OBJECTIVE => Below is a listing. Quote from it, exactly, the lines from the one containing "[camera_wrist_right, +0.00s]" down to the one containing "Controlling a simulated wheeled", both ends included, and nothing else.

Dataset items
** START **

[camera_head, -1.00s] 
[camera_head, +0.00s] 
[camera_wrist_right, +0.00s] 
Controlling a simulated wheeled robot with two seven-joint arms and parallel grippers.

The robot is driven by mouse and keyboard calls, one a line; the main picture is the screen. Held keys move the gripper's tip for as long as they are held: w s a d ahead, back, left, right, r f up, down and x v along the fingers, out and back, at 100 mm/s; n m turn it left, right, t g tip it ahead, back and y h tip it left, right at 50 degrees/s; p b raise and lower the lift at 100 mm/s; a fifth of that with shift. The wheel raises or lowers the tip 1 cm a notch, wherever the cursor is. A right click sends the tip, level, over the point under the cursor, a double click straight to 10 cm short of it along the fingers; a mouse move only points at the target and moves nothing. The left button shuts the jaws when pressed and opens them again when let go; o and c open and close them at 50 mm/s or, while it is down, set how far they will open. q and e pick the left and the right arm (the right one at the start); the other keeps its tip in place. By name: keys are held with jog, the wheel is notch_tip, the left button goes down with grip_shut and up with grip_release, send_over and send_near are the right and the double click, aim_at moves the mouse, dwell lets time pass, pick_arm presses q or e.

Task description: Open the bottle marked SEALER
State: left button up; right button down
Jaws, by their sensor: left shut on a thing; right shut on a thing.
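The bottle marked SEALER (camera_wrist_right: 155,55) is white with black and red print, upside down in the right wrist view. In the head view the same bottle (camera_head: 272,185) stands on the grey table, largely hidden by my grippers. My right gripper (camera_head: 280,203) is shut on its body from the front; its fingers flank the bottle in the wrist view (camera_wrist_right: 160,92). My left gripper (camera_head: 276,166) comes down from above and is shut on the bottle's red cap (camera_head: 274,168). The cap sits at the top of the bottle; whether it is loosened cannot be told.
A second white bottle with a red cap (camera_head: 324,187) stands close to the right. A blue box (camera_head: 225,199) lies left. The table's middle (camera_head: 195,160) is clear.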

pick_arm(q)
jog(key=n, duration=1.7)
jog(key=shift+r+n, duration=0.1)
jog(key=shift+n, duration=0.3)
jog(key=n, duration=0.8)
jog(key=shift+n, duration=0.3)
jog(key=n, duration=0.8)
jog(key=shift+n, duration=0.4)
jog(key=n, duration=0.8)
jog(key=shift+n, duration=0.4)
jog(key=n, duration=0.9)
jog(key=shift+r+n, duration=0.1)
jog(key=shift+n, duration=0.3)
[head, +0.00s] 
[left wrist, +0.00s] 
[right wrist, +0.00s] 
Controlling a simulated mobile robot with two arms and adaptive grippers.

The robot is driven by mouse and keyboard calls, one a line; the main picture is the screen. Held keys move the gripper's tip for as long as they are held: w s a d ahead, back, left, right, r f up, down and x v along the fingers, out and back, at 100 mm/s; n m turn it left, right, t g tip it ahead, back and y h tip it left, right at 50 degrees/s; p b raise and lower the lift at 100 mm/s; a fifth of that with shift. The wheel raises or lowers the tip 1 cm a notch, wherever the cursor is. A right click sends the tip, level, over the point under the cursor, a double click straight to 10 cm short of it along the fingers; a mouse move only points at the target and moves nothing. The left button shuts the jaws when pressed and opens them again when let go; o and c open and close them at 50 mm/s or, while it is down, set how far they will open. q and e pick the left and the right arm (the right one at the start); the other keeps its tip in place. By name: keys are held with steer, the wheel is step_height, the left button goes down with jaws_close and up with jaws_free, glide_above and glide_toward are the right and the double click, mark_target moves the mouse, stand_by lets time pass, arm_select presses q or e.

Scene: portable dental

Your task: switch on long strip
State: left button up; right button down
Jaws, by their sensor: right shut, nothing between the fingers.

** END **

RESULT =>
[camera_wrist_right, +0.00s] 
Controlling a simulated wheeled robot with two seven-joint arms and parallel grippers.

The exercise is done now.